I’m a professor at Kingston University and sometimes work with students (individually). I’ve always been a teacher. I was taught to be a teacher at the Royal Court Theatre. You know, the work we do in theatre and with film, something has to be passed on to other people. For me, it’s a great pleasure as I really enjoy talking about writing. What is the story? How does this story move forward once started? Talking about the characters clarifies what I’ve been thinking about.



A still from the film My Beautiful Laundrette

What initially led you towards My Beautiful Laundrette?
I’d been working in the theatre since I left university. Then Channel 4 started, and they asked me to write a movie, which I’d never done before. I started working on this story and about all the things I was thinking about at that time, which was Thatcherism, sexuality and my childhood of growing up in the suburbs, where many of my friends became skinheads. The idea of skinheads was a major subculture. And, of course, coming from a Pakistani background, I felt very alienated with all that. So, I wrote a love story between a gay skinhead and gay Pakistani boy, who want to try to make it under Thatcherite capitalism. That seemed to me to be a great metaphor for myself and for what was going on.

Did you find that writing about it was healing?
I guess you could say that. I mean, the healing is to articulate it into words and speak to other people to make sure your community is aware of what’s going on.

When could you feel that it would be a special piece of writing?
I went to the Edinburgh Festival with Daniel Day-Lewis and we showed it to people there and it just worked. Does this speak to the public in some way? You write to have an
effect on the public. And that completes the circle.
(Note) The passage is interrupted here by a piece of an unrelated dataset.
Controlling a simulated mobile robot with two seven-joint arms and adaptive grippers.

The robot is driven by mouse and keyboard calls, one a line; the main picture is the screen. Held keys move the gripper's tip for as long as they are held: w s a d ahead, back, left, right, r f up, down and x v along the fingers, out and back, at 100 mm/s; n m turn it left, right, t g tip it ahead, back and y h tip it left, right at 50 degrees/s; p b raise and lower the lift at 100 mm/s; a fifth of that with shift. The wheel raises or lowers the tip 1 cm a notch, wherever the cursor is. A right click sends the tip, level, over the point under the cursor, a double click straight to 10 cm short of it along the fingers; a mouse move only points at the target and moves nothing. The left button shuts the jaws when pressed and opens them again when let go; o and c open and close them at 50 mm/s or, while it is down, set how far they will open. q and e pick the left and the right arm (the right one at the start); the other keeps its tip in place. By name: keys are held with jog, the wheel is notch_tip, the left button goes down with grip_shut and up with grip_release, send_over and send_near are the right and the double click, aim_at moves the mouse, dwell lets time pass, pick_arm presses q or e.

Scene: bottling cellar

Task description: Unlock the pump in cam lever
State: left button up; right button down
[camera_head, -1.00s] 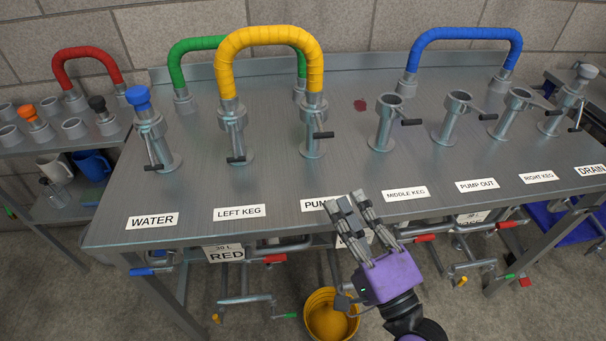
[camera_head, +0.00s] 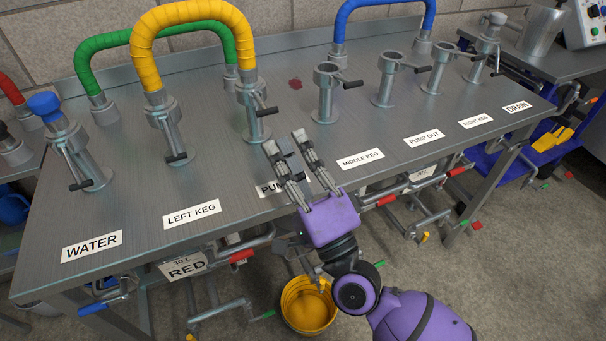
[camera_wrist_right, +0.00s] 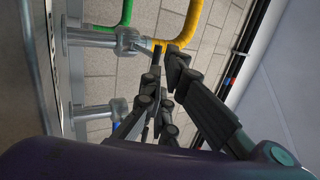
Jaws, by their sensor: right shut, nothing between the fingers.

You write for yourself initially, but it’s only complete when you get something in exchange, otherwise, it’s like talking to yourself.

Writers are not always satisfied with film versions of their work. How did you feel about the film My Beautiful Laundrette?
I was amazed by it. It reached a huge audience. It was really good that it was saying things that hadn’t really been said before. Not only was it speaking about gayness in the south Asian community, but gayness in general. It shocked people and became an international hit covering North America and Europe. And that’s when I realised I was saying something at that time that was ahead of the curve.

In many ways, it’s way ahead of the curve even today…
So, it’s still shocking that south Asian communities in Birmingham recently blocked conversations about homosexuality, which is naïve. It’s been a struggle for sexual minorities, and it’s been a struggle for women. And it’s been a struggle to combat fascism, Islamism in our community, which is a terrible contamination for our communities to deny reality and be taken over with hideous ideologies like populism.

But, how do you feel about the fact it is still popular and themes still relevant?
It’s devastating, I think. Well, partly because our community has gone backwards. I think the rise of so-called Islamism and fundamentalism in adhesion to religion has made it almost impossible for our community to mature. And this has a devastating effect on our young people.

How do you feel about the stage adaptation and tour?
Oh, it’s really good and a lively show. It’s going to be brilliant. The actors are very good. The two boys put on a really sexy show. The characters, Omar and Johnny, are beautiful. We have got some new music as well. I managed to persuade the Pet Shop Boys to give us
some new music. I’m excited about it. It’s going to be great for the Muslim and gay communities; it will unite them. Gays and Muslims have been in the same boat for so many years; despised and excluded.

How was it rewriting My Beautiful Laundrette for the stage adaptation?
I wrote it when I was 28 and I’m now 65, which was a bit odd. Going back to it was difficult, but I’ve loved it. It’s been really good fun working with director Nikolai Foster. I’ve added new material, more jokes and longer scenes. There is a lot more humour in it. I think it’s very funny. I think those two boys are really sexy and getting some sexy scenes between them is great. The show will be a lively night out with good music too.

Which of the many stage, TV and theatre adaptations of your work have you enjoyed the most?
I like them all in different ways. You know, when you’re writing your own movies and plays you hand them over to other people and enjoy what they do with it. So, it’s always a pleasure of mine. At the moment, I’m looking at a novel I wrote in the 1990s called The Body. I think that’s being made into a TV show in the US and will probably turn up on a TV channel or Netflix. It’s very exciting to see what other people make of your work.

Tell us, what keeps you so motivated today?
I’m still optimistic. I’m writing a short story set in the middle of Brexit about families that have been falling out over it. It is a shame that our communities in some ways have much in common with the far right. And that’s why you have to keep fighting and educating.

Looking back, would you have done anything differently?
Everything that I’ve done sort of happened by chance. Once somebody asked me to write a movie and I got some money. Then I wrote a novel and another, like The Black Album, which explores Muslim fundamentalism and the fatwa issued against Salman Rushdie. It all happened by chance and by following my instinct to work out of pleasure. We have to teach young people to not resist their pleasure; it is a great guide.

Tell us, what advice would you give aspiring writers?
You have to write. You have to write a lot. Two of my children are in their 20s and are writers, and it’s going to take time for them to breakthrough. Like, with any industry, perseverance is key as it is in writing, but you also need to know when to give up at the right moment and not torture yourself.

What is the best advice you ever got?
I come from a literary family. My father and uncle were journalists, so becoming a writer wasn’t weird in my family and I didn’t face any resistance. So, they encouraged me to do what I wanted and follow what I love, which is writing. We, the south Asian community, are highly creative especially in music and fashion and have one of the greatest writers of our age, Salman Rushdie. And the filmmaking industry in India is incredible, we should be proud of our artists.